**Supplied material**
-- Begin --

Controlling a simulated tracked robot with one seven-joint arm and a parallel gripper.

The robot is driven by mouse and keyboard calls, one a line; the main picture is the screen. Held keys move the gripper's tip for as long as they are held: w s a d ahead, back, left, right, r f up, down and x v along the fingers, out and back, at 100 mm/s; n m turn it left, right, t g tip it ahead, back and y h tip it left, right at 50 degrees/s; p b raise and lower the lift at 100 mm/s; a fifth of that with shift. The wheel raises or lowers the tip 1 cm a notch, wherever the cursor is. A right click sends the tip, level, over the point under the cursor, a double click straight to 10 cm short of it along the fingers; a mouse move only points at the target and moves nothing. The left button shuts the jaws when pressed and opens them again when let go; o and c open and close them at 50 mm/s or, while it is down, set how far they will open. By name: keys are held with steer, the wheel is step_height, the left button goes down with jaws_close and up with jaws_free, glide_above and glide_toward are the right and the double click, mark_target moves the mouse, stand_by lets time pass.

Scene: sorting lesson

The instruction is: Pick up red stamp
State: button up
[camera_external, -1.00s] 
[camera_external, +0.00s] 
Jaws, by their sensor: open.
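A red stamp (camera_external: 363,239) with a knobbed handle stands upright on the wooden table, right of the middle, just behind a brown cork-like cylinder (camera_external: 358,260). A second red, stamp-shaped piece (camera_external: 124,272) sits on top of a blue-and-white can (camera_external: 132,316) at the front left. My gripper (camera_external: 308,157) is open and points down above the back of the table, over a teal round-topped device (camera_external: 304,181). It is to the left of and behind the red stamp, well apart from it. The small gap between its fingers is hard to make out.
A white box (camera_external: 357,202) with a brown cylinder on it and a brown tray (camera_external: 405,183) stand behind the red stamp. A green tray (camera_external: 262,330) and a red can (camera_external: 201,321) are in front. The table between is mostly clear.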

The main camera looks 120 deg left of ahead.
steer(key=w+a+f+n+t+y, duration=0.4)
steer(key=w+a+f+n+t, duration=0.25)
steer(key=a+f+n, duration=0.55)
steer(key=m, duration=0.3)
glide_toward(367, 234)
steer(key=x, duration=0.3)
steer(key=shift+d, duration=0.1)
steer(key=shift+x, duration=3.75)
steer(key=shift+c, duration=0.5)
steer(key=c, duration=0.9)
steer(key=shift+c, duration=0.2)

-- End --

**Aim of the exercise**
Only the lines from the one bearing "Scene: sorting lesson" through the one bearing "[camera_external, +0.00s]" should be repeated, exactly as given.

**Finished task**
Scene: sorting lesson

The instruction is: Pick up red stamp
State: button up
[camera_external, -1.00s] 
[camera_external, +0.00s] 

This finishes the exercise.